• What you are asked to do:
Return the listing below verbatim. Pictures do not belong in the copy.

• Dataset records:
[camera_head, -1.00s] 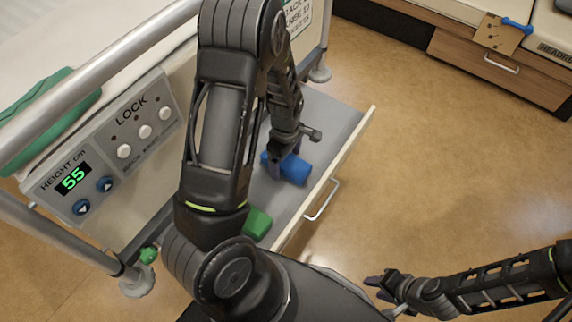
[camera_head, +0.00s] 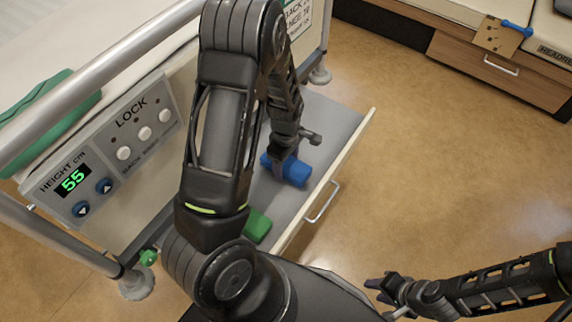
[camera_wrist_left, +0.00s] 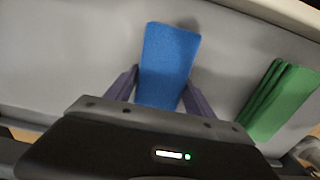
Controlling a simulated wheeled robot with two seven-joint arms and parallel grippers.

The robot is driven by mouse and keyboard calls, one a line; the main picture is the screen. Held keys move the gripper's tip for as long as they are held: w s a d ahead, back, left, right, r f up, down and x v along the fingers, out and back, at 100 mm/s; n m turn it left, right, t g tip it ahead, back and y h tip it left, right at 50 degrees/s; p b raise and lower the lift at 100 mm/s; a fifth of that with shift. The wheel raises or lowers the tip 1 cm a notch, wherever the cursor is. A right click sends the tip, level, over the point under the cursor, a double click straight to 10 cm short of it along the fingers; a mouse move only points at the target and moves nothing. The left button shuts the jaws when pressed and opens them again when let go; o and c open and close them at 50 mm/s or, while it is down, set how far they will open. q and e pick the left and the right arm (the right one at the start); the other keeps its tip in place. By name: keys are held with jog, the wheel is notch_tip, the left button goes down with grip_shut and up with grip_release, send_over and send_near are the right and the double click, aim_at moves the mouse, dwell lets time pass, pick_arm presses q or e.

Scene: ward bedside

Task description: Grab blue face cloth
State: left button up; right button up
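My right gripper (camera_head: 376,290) is open and empty, low above the floor at the lower right, away from the drawer.
The bed rail (camera_head: 100,77) and control panel (camera_head: 110,150) stand left.

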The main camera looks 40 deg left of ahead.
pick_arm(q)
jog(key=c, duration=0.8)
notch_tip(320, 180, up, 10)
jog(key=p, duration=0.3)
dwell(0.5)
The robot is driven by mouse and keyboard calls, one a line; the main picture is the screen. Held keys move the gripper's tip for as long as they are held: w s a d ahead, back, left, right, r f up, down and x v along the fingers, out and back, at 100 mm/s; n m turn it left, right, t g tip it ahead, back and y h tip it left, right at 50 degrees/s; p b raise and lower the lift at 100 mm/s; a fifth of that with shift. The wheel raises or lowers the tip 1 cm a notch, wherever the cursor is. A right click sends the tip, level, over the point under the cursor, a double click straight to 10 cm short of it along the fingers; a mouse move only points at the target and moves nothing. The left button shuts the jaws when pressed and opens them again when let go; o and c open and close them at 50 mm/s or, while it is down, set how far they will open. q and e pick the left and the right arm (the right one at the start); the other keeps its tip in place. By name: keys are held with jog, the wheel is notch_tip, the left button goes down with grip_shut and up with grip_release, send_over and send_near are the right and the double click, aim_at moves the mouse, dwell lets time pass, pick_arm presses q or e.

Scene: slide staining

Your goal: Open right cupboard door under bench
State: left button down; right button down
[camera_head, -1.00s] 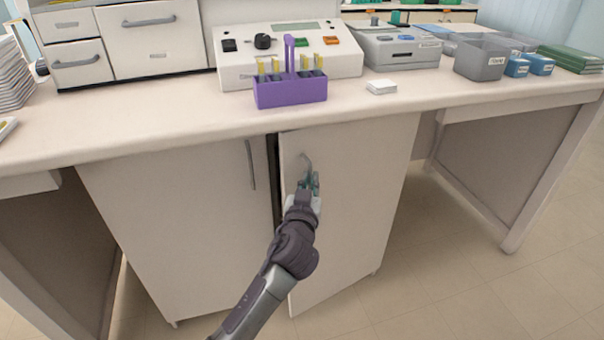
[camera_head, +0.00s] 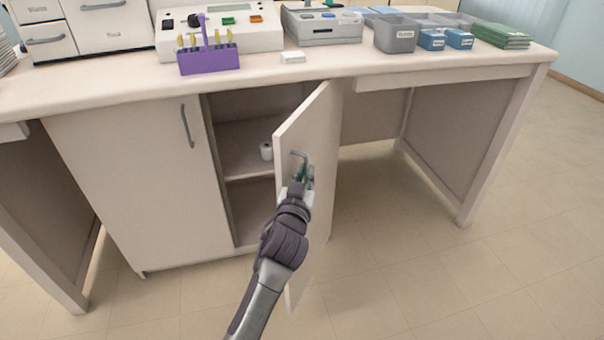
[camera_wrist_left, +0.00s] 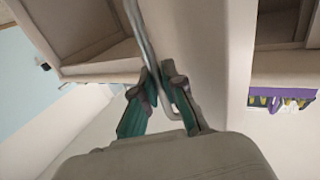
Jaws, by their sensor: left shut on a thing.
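The right cupboard door (camera_head: 318,130) under the bench stands well open, swung out toward me and to the right. Its grey bar handle (camera_head: 298,155) is near the door's free edge. My left gripper (camera_head: 300,178) is shut on this handle; in the left wrist view the green fingers (camera_wrist_left: 162,100) close around the handle's bar (camera_wrist_left: 144,38). The left cupboard door (camera_head: 140,180) is shut. My right gripper is not in view.
The bench top (camera_head: 120,92) carries a purple rack (camera_head: 208,62) with vials, a white device (camera_head: 270,38), grey bins (camera_head: 396,38) and blue boxes (camera_head: 432,40). The space under the bench's right part is empty. The tiled floor (camera_head: 410,260) in front is clear.

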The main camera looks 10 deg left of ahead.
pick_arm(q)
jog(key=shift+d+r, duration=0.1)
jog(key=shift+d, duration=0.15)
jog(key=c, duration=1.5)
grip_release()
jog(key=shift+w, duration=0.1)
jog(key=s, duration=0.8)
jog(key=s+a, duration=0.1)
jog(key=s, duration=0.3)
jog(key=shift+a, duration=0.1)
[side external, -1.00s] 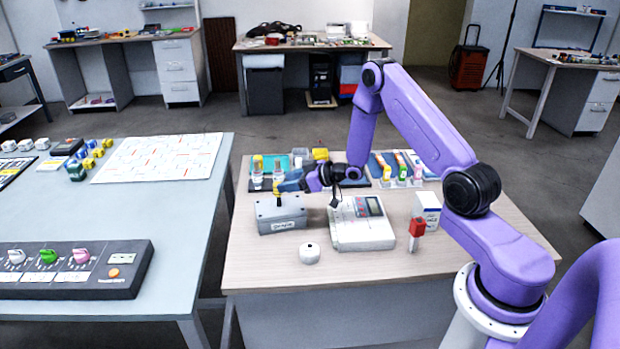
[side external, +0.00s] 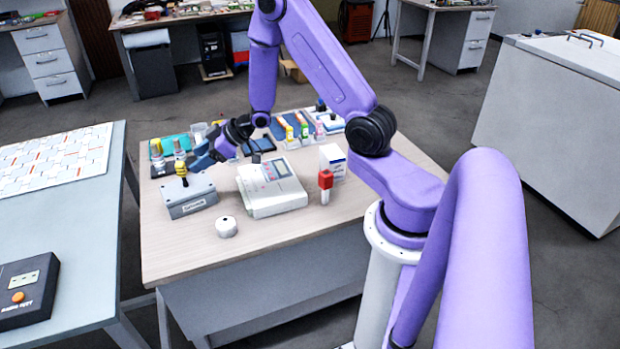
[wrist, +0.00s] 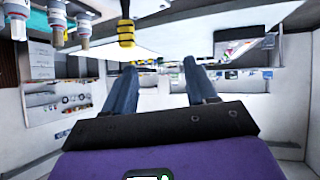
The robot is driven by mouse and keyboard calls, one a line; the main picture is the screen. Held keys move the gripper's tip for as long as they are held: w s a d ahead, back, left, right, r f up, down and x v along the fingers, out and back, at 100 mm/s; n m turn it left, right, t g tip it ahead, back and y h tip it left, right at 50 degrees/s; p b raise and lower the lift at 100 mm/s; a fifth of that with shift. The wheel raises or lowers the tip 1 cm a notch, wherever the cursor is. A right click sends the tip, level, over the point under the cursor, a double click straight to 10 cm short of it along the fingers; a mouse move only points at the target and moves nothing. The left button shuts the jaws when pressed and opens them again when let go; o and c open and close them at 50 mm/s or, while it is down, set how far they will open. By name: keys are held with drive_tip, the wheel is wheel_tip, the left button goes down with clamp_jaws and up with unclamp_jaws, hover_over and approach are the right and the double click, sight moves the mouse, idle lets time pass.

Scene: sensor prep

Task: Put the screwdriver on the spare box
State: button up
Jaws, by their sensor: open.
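The screwdriver (side external: 181,170), with a yellow and black handle, stands upright on the lid of a grey box (side external: 189,202) with a small white label, probably the spare box. The label is too small to read surely. The screwdriver's lower end seems to touch the lid. My gripper (side external: 197,158) has blue fingers and is behind and right of the screwdriver, apart from it. In the wrist view the fingers of my gripper (wrist: 160,68) are spread with nothing between them. The screwdriver's banded handle (wrist: 126,36) shows beyond the fingertips, slightly left.
A white instrument (side external: 272,188) stands right of the box, with a white round item (side external: 226,227) in front. A red-topped item (side external: 326,184) and a white carton (side external: 333,161) stand further right. Bottles and small containers line the back. The table's front is clear.

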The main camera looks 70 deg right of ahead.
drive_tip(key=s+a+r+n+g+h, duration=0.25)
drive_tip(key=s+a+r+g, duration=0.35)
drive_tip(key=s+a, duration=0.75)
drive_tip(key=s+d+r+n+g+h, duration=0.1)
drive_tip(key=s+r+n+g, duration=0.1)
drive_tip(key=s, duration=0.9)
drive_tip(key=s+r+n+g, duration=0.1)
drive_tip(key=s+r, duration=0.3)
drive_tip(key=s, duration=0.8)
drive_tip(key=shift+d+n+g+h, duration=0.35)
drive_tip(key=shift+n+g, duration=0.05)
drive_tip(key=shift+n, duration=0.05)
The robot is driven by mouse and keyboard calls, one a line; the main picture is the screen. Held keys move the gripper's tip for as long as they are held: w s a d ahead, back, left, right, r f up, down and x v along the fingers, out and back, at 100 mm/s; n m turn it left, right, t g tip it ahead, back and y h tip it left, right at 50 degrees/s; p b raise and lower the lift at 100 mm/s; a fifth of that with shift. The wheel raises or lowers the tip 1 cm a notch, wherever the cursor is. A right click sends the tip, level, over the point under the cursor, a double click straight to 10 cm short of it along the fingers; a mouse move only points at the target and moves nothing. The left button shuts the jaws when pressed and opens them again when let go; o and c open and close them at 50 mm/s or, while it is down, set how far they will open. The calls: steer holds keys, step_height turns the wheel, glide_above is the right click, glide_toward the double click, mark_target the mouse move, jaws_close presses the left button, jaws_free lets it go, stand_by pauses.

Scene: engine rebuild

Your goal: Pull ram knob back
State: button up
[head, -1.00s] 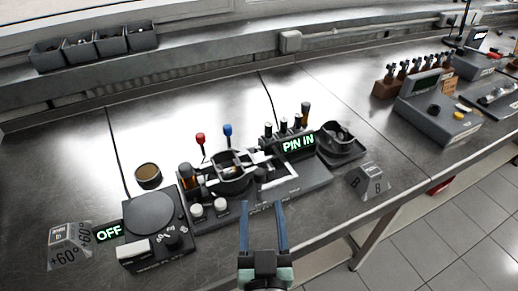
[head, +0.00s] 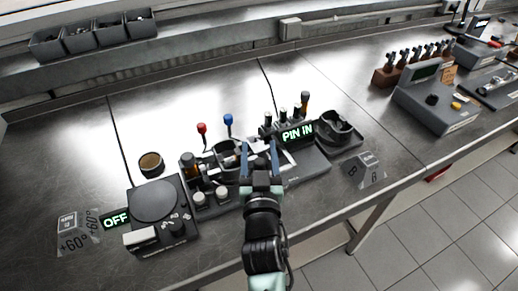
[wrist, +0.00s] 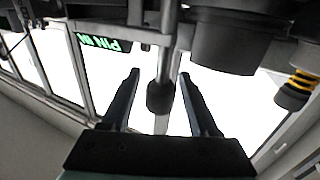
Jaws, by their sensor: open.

• Complete answer:
[camera_head, -1.00s] 
[camera_head, +0.00s] 
[camera_wrist_left, +0.00s] 
Controlling a simulated wheeled robot with two seven-joint arms and parallel grippers.

The robot is driven by mouse and keyboard calls, one a line; the main picture is the screen. Held keys move the gripper's tip for as long as they are held: w s a d ahead, back, left, right, r f up, down and x v along the fingers, out and back, at 100 mm/s; n m turn it left, right, t g tip it ahead, back and y h tip it left, right at 50 degrees/s; p b raise and lower the lift at 100 mm/s; a fifth of that with shift. The wheel raises or lowers the tip 1 cm a notch, wherever the cursor is. A right click sends the tip, level, over the point under the cursor, a double click straight to 10 cm short of it along the fingers; a mouse move only points at the target and moves nothing. The left button shuts the jaws when pressed and opens them again when let go; o and c open and close them at 50 mm/s or, while it is down, set how far they will open. q and e pick the left and the right arm (the right one at the start); the other keeps its tip in place. By name: keys are held with jog, the wheel is notch_tip, the left button goes down with grip_shut and up with grip_release, send_over and send_near are the right and the double click, aim_at moves the mouse, dwell lets time pass, pick_arm presses q or e.

Scene: ward bedside

Task description: Grab blue face cloth
State: left button up; right button up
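My right gripper (camera_head: 376,290) is open and empty, low above the floor at the lower right, away from the drawer.
The bed rail (camera_head: 100,77) and control panel (camera_head: 110,150) stand left.

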The main camera looks 40 deg left of ahead.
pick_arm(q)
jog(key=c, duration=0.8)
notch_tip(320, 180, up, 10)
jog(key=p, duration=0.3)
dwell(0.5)
The robot is driven by mouse and keyboard calls, one a line; the main picture is the screen. Held keys move the gripper's tip for as long as they are held: w s a d ahead, back, left, right, r f up, down and x v along the fingers, out and back, at 100 mm/s; n m turn it left, right, t g tip it ahead, back and y h tip it left, right at 50 degrees/s; p b raise and lower the lift at 100 mm/s; a fifth of that with shift. The wheel raises or lowers the tip 1 cm a notch, wherever the cursor is. A right click sends the tip, level, over the point under the cursor, a double click straight to 10 cm short of it along the fingers; a mouse move only points at the target and moves nothing. The left button shuts the jaws when pressed and opens them again when let go; o and c open and close them at 50 mm/s or, while it is down, set how far they will open. q and e pick the left and the right arm (the right one at the start); the other keeps its tip in place. By name: keys are held with jog, the wheel is notch_tip, the left button goes down with grip_shut and up with grip_release, send_over and send_near are the right and the double click, aim_at moves the mouse, dwell lets time pass, pick_arm presses q or e.

Scene: slide staining

Your goal: Open right cupboard door under bench
State: left button down; right button down
[camera_head, -1.00s] 
[camera_head, +0.00s] 
[camera_wrist_left, +0.00s] 
Jaws, by their sensor: left shut on a thing.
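The right cupboard door (camera_head: 318,130) under the bench stands well open, swung out toward me and to the right. Its grey bar handle (camera_head: 298,155) is near the door's free edge. My left gripper (camera_head: 300,178) is shut on this handle; in the left wrist view the green fingers (camera_wrist_left: 162,100) close around the handle's bar (camera_wrist_left: 144,38). The left cupboard door (camera_head: 140,180) is shut. My right gripper is not in view.
The bench top (camera_head: 120,92) carries a purple rack (camera_head: 208,62) with vials, a white device (camera_head: 270,38), grey bins (camera_head: 396,38) and blue boxes (camera_head: 432,40). The space under the bench's right part is empty. The tiled floor (camera_head: 410,260) in front is clear.

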The main camera looks 10 deg left of ahead.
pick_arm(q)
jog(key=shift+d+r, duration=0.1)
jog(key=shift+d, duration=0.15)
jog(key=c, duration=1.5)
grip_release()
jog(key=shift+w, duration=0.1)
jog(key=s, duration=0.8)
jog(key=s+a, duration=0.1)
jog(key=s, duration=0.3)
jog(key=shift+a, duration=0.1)
[side external, -1.00s] 
[side external, +0.00s] 
[wrist, +0.00s] 
The robot is driven by mouse and keyboard calls, one a line; the main picture is the screen. Held keys move the gripper's tip for as long as they are held: w s a d ahead, back, left, right, r f up, down and x v along the fingers, out and back, at 100 mm/s; n m turn it left, right, t g tip it ahead, back and y h tip it left, right at 50 degrees/s; p b raise and lower the lift at 100 mm/s; a fifth of that with shift. The wheel raises or lowers the tip 1 cm a notch, wherever the cursor is. A right click sends the tip, level, over the point under the cursor, a double click straight to 10 cm short of it along the fingers; a mouse move only points at the target and moves nothing. The left button shuts the jaws when pressed and opens them again when let go; o and c open and close them at 50 mm/s or, while it is down, set how far they will open. By name: keys are held with drive_tip, the wheel is wheel_tip, the left button goes down with clamp_jaws and up with unclamp_jaws, hover_over and approach are the right and the double click, sight moves the mouse, idle lets time pass.

Scene: sensor prep

Task: Put the screwdriver on the spare box
State: button up
Jaws, by their sensor: open.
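The screwdriver (side external: 181,170), with a yellow and black handle, stands upright on the lid of a grey box (side external: 189,202) with a small white label, probably the spare box. The label is too small to read surely. The screwdriver's lower end seems to touch the lid. My gripper (side external: 197,158) has blue fingers and is behind and right of the screwdriver, apart from it. In the wrist view the fingers of my gripper (wrist: 160,68) are spread with nothing between them. The screwdriver's banded handle (wrist: 126,36) shows beyond the fingertips, slightly left.
A white instrument (side external: 272,188) stands right of the box, with a white round item (side external: 226,227) in front. A red-topped item (side external: 326,184) and a white carton (side external: 333,161) stand further right. Bottles and small containers line the back. The table's front is clear.

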The main camera looks 70 deg right of ahead.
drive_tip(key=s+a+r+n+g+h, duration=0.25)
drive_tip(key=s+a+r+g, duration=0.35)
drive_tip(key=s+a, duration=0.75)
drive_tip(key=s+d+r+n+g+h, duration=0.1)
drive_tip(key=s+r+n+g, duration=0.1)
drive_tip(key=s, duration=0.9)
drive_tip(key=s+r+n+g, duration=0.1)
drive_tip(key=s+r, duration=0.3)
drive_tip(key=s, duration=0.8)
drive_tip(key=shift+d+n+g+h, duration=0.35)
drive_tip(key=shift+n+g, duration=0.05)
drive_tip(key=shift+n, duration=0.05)
The robot is driven by mouse and keyboard calls, one a line; the main picture is the screen. Held keys move the gripper's tip for as long as they are held: w s a d ahead, back, left, right, r f up, down and x v along the fingers, out and back, at 100 mm/s; n m turn it left, right, t g tip it ahead, back and y h tip it left, right at 50 degrees/s; p b raise and lower the lift at 100 mm/s; a fifth of that with shift. The wheel raises or lowers the tip 1 cm a notch, wherever the cursor is. A right click sends the tip, level, over the point under the cursor, a double click straight to 10 cm short of it along the fingers; a mouse move only points at the target and moves nothing. The left button shuts the jaws when pressed and opens them again when let go; o and c open and close them at 50 mm/s or, while it is down, set how far they will open. The calls: steer holds keys, step_height turns the wheel, glide_above is the right click, glide_toward the double click, mark_target the mouse move, jaws_close presses the left button, jaws_free lets it go, stand_by pauses.

Scene: engine rebuild

Your goal: Pull ram knob back
State: button up
[head, -1.00s] 
[head, +0.00s] 
[wrist, +0.00s] 
Jaws, by their sensor: open.

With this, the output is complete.